Copy out the line that contains "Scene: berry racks", the line that contains "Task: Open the", and every line between them, exactly, and nothing else.

---

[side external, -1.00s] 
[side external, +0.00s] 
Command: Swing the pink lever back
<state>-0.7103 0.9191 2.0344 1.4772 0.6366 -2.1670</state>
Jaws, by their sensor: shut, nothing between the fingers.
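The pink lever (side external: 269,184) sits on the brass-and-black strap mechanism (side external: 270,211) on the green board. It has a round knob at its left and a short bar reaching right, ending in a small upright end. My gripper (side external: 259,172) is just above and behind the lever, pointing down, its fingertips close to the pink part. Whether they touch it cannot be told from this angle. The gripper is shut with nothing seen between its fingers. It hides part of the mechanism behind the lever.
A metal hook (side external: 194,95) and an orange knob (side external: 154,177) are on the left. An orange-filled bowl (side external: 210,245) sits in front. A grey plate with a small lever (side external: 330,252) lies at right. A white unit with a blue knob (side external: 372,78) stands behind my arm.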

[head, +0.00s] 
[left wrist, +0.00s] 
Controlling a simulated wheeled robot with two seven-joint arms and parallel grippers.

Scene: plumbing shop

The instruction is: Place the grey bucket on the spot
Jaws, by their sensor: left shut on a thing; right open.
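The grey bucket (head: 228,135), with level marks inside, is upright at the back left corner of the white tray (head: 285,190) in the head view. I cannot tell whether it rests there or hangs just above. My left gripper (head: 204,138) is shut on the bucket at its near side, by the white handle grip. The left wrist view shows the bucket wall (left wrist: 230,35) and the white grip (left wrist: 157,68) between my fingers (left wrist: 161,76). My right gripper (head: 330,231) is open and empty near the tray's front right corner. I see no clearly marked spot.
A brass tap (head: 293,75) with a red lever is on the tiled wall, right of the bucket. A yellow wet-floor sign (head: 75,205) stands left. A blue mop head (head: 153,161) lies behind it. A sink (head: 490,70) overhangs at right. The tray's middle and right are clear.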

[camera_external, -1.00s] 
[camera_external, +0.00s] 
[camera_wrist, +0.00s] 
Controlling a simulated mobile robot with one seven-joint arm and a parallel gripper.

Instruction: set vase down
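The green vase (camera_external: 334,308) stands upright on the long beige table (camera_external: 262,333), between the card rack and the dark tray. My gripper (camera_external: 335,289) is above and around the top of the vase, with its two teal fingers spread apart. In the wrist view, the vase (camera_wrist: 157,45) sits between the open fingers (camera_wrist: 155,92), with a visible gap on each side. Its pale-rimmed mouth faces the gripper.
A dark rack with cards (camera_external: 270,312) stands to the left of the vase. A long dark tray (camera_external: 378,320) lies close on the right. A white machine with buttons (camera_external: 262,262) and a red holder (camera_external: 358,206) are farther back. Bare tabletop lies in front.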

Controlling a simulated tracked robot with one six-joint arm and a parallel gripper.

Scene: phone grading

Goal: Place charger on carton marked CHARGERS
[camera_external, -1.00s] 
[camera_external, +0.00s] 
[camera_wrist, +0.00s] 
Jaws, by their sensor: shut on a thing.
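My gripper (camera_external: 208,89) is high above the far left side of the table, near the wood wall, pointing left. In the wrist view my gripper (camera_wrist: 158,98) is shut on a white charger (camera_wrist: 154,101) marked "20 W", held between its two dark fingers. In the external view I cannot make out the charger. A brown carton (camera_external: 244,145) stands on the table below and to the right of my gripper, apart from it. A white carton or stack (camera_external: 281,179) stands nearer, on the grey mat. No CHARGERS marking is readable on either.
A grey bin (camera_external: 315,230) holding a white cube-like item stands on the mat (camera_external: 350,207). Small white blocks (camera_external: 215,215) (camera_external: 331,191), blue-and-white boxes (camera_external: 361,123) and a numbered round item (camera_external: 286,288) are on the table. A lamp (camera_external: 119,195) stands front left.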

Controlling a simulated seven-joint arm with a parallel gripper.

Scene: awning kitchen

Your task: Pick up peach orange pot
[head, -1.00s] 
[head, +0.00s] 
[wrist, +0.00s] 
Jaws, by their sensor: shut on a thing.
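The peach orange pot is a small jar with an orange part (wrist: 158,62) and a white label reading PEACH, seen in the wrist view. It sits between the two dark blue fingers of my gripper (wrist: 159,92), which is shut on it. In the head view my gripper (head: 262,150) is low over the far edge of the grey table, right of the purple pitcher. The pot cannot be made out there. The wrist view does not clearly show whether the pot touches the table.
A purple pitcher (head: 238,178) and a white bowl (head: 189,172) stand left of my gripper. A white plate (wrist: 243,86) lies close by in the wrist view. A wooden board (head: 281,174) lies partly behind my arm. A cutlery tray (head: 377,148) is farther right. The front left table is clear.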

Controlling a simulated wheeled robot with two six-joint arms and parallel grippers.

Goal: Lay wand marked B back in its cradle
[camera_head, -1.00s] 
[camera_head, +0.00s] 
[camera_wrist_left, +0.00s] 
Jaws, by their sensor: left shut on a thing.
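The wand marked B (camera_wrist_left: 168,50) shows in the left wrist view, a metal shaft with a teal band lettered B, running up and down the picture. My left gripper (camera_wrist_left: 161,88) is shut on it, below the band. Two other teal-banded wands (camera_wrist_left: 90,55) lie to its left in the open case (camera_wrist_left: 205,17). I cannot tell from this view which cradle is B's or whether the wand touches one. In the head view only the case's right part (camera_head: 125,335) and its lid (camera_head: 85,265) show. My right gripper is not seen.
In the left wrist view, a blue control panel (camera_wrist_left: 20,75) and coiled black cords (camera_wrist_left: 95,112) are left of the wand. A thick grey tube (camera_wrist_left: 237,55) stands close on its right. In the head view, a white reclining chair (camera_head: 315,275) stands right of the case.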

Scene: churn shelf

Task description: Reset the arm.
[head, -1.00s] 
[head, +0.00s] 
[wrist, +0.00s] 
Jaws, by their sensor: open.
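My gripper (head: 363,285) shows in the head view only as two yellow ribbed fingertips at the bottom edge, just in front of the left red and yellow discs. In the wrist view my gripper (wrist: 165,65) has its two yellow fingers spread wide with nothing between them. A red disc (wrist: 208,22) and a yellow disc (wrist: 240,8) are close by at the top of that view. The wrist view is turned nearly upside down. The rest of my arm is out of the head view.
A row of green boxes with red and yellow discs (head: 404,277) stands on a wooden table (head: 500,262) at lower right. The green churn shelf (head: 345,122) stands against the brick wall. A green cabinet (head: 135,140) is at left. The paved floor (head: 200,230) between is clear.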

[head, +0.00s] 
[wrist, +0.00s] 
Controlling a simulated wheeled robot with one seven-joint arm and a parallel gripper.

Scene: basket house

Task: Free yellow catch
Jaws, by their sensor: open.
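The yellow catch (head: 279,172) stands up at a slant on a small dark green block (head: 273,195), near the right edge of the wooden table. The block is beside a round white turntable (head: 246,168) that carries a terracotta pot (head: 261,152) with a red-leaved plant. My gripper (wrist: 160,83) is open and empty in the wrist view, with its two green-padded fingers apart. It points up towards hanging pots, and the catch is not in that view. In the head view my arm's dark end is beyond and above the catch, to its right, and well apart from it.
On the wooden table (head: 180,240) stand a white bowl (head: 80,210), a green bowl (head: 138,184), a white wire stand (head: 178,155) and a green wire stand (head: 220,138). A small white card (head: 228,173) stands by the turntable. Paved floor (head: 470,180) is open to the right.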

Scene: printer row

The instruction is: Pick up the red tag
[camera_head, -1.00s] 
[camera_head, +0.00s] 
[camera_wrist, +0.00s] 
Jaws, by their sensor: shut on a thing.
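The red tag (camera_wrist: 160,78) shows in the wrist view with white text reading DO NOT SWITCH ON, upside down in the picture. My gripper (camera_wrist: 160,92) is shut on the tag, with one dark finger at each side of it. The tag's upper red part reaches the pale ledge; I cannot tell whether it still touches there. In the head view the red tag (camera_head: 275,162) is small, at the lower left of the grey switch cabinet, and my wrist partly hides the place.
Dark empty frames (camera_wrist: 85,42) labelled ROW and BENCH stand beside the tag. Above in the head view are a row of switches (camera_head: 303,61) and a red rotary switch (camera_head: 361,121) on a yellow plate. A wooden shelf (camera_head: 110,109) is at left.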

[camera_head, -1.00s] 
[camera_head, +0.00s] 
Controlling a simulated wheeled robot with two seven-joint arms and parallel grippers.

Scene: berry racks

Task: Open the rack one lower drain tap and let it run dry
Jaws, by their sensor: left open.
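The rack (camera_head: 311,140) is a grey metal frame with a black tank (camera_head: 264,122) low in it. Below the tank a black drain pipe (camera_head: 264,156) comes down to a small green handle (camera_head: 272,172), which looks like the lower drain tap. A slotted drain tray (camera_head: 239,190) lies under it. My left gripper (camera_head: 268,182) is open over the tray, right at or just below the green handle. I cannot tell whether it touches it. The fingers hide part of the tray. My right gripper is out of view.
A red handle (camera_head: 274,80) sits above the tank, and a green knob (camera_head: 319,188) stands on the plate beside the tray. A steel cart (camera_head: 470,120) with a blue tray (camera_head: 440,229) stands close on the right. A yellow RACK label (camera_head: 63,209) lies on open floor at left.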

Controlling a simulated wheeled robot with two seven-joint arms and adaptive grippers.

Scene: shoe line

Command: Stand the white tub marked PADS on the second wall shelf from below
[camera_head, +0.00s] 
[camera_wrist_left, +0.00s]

---

# Response to the task:
Scene: berry racks

Task: Open the rack one lower drain tap and let it run dry

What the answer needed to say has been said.